Data lines ->
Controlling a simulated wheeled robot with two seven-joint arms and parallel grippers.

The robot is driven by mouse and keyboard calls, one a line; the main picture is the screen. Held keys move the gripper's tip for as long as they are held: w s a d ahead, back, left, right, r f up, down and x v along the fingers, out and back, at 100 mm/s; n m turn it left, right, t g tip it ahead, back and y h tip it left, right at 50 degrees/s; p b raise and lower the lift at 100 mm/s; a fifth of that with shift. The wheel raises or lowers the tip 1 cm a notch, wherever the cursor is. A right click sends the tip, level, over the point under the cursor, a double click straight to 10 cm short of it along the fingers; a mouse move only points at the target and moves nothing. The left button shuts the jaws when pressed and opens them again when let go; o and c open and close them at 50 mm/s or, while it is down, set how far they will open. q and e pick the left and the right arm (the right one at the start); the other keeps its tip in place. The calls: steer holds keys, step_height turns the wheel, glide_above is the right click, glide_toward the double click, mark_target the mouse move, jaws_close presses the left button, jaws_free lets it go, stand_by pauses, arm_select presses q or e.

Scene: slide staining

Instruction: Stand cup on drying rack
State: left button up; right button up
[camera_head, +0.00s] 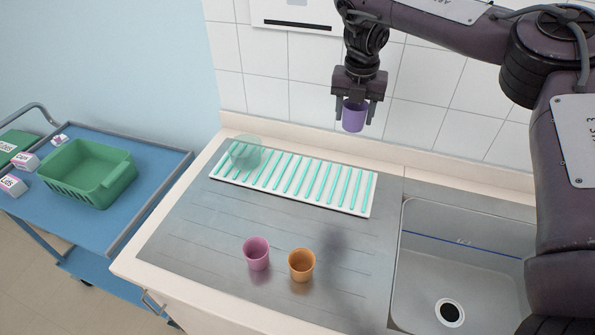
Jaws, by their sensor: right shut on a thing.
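My right gripper (357,105) comes down from the top and is shut on a purple cup (354,117). It holds the cup upright in the air, above and behind the right part of the drying rack. The drying rack (366,213) is a white tray with green bars lying on the steel drainboard. A pale green translucent cup (245,152) stands at the rack's left end. A pink cup (257,254) and an orange cup (302,265) stand on the drainboard in front of the rack. My left gripper is not in view.
A sink (462,262) with a dark drain lies to the right of the drainboard. A tiled wall (430,100) rises behind the counter. A blue cart (120,225) at the left holds a green basket (85,185) and small boxes. The rack's middle and right are bare.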

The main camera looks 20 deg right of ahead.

Your instructions -> Count how many lines of the material hold the string "robot". Give the number and nothing more.

Final result -> 2